OBVIOUSLY, THE TWO MEN come at the situation from very different perspectives. Trump is the sitting president who doesn't want people in his administration who may be trying to block the directions he sets. Obama disagrees with just about everything Trump says and does but, as a man who sat in the big chair, knows a president must be able to trust his people.

For those readers who have not followed the news, the New York Times article - according to the paper - was written by an individual labeled a "senior administration official." The article painted a disturbing picture of dysfunction and worse within the White House and broadly suggested Trump is "impetuous, adversarial, petty and ineffective." The author said there are members of a "resistance" within the administration who actively try to thwart some of Trump's directions because he may be unfit for office.

Following other insider accounts - including release this week of a book by famed Watergate reporter Bob Woodward - the New York Times anonymous opinion piece has touched off a political firestorm, and a Washington guessing game trying to unmask the author.

PRESIDENT TRUMP called the unnamed author "gutless," and we agree.

President Obama said, and we agree, "They're (the so-called White House resistance) not doing us a service by actively promoting 90 percent of the crazy stuff coming out of this White House. Then saying don't worry, we're preventing the other 10 percent. That's not how things are supposed to work. This is not normal."

Here's why. If there are rogue individuals inside the administration who truly believe President Trump is unstable and a danger to the country, they are wrong to quietly go about their everyday business while occasionally and secretly undermining initiatives. If it's really that bad, they have a duty to the United States and their fellow citizens to go public - by name - and spell out the issues.

On the other hand, if they merely disagree with the directions of a duly elected president, appointed members of the administration should resign and say why they find themselves unwilling to serve this president.

Hiding behind a veil of anonymity while betraying the person who won a national election really is "gutless."

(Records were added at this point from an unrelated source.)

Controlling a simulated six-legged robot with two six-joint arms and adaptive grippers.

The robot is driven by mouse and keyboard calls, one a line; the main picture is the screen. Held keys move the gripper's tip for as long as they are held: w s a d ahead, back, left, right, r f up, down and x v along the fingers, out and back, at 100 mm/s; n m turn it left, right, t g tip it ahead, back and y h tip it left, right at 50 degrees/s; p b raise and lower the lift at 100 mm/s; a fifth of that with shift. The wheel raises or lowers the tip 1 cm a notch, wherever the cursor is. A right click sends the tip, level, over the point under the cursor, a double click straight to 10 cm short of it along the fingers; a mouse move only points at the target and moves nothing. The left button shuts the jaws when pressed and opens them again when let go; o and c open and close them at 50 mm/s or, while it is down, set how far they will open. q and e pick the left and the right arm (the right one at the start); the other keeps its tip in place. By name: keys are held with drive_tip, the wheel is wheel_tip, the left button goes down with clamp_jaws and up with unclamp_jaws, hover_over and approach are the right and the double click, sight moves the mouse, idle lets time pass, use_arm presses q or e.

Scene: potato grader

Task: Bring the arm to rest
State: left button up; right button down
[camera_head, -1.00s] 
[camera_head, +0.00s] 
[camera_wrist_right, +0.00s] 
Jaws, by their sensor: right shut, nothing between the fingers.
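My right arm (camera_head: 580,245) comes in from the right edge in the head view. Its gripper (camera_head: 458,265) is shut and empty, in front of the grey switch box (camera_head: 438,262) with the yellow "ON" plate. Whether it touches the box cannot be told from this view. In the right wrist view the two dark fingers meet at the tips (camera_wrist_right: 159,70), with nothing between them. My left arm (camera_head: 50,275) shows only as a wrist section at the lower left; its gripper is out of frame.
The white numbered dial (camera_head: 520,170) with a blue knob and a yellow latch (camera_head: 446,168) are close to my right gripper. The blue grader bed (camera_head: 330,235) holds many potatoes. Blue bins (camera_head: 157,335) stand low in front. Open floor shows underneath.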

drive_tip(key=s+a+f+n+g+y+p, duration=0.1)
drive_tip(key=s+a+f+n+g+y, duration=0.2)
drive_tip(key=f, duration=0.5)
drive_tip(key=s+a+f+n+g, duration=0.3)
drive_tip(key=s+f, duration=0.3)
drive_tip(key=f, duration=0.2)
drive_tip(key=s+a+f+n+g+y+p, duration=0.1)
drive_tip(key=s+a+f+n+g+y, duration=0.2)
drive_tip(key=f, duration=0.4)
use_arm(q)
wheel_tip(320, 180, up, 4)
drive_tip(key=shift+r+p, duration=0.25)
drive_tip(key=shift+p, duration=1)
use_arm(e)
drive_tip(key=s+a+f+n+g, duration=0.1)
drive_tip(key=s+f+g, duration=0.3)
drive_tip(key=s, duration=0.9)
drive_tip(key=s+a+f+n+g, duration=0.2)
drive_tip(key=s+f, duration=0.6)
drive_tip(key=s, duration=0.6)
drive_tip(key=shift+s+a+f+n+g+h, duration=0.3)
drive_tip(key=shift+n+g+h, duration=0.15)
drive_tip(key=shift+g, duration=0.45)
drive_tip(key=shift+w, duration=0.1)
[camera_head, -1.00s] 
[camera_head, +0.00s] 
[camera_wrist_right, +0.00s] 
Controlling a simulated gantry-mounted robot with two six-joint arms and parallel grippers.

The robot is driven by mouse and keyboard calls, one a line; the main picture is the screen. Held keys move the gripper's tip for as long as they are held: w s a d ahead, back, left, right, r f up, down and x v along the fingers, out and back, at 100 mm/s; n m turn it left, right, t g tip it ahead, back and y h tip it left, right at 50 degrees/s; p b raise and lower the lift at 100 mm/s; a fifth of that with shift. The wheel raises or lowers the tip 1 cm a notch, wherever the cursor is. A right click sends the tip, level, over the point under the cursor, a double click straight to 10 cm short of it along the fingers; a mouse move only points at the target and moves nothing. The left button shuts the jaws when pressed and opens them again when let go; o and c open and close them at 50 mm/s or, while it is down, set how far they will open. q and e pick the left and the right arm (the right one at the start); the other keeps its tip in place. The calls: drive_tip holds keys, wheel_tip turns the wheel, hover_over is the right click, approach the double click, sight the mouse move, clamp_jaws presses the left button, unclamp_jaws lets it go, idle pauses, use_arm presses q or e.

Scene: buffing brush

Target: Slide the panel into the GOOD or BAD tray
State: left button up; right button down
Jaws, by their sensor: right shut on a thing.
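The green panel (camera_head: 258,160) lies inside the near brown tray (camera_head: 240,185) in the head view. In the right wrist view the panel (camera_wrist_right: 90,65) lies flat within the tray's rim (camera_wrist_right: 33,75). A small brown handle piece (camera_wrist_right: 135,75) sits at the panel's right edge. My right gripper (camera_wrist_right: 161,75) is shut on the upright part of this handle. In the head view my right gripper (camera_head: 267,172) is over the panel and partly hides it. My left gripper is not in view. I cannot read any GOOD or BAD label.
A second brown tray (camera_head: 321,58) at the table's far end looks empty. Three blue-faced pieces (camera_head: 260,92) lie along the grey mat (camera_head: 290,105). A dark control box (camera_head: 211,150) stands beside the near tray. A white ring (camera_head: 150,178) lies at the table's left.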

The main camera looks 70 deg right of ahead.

THAT'S NOT HOW the Founders intended the system to work. The first line of defense is free elections. Voters elect their choice. If it's a lousy choice, there's a chance to correct that at the next presidential election. The second line of defense is impeachment. Congress has the constitutional authority to remove a president for cause. The third line of defense is the 25th Amendment, a constitutional means for pushing aside a president who is deemed by the vice president and the cabinet to be unable to discharge his duties. And the fourth line of defense is mid-term elections, in which disapproving voters could hand Congress to the opposition party, effectively thwarting policies and legislation sought by an unpopular administration.

But a secret cabal in or around the White House is not among the Founders' plans, and citizens - even those who can't stand Trump - should not be cheering.

A FINAL WORD: This is a natural question: Was the New York Times wrong to publish the opinion piece but not name its author? Obviously, if the Times had insisted on naming the author, the writer would not have penned the piece. We do not disagree with the Times' decision to publish. If nothing else, publication revealed the existence of the apparent in-house resistance. That's a public service in itself. It also brings out into the open for debate among the people serious allegations regarding President Trump's stewardship of the White House. This is ugly. But we'd argue the New York Times' duty is to bring forth important information. And they did.